Aim:
Give back the lines exactly, from the first one to the line with "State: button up", both ends included.

Raw data:
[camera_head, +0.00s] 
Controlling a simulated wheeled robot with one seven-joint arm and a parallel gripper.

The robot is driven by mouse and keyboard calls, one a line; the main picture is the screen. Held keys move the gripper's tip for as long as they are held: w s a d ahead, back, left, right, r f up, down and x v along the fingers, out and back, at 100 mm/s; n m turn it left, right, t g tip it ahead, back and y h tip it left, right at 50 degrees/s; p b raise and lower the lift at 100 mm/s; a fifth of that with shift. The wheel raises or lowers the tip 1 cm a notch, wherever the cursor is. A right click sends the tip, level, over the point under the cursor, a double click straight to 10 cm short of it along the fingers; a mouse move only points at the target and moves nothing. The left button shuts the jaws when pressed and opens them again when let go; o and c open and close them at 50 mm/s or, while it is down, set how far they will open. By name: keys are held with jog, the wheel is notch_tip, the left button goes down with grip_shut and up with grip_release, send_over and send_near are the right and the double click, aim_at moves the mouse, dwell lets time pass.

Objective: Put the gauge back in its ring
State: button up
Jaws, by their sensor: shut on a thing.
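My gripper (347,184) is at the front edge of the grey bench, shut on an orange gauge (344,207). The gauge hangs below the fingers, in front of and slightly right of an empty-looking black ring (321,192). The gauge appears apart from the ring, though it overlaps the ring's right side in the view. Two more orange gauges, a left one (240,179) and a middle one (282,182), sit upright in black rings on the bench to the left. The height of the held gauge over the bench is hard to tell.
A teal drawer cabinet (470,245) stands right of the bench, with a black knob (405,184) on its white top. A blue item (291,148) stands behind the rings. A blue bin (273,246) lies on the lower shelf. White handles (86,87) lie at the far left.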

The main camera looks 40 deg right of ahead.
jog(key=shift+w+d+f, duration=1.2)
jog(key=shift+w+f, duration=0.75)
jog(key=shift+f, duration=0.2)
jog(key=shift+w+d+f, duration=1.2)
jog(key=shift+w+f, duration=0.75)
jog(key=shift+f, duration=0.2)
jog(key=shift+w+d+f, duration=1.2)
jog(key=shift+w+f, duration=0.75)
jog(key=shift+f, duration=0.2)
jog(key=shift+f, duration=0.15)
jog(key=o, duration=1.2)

Solution to the problem:
[camera_head, +0.00s] 
Controlling a simulated wheeled robot with one seven-joint arm and a parallel gripper.

The robot is driven by mouse and keyboard calls, one a line; the main picture is the screen. Held keys move the gripper's tip for as long as they are held: w s a d ahead, back, left, right, r f up, down and x v along the fingers, out and back, at 100 mm/s; n m turn it left, right, t g tip it ahead, back and y h tip it left, right at 50 degrees/s; p b raise and lower the lift at 100 mm/s; a fifth of that with shift. The wheel raises or lowers the tip 1 cm a notch, wherever the cursor is. A right click sends the tip, level, over the point under the cursor, a double click straight to 10 cm short of it along the fingers; a mouse move only points at the target and moves nothing. The left button shuts the jaws when pressed and opens them again when let go; o and c open and close them at 50 mm/s or, while it is down, set how far they will open. By name: keys are held with jog, the wheel is notch_tip, the left button goes down with grip_shut and up with grip_release, send_over and send_near are the right and the double click, aim_at moves the mouse, dwell lets time pass.

Objective: Put the gauge back in its ring
State: button up

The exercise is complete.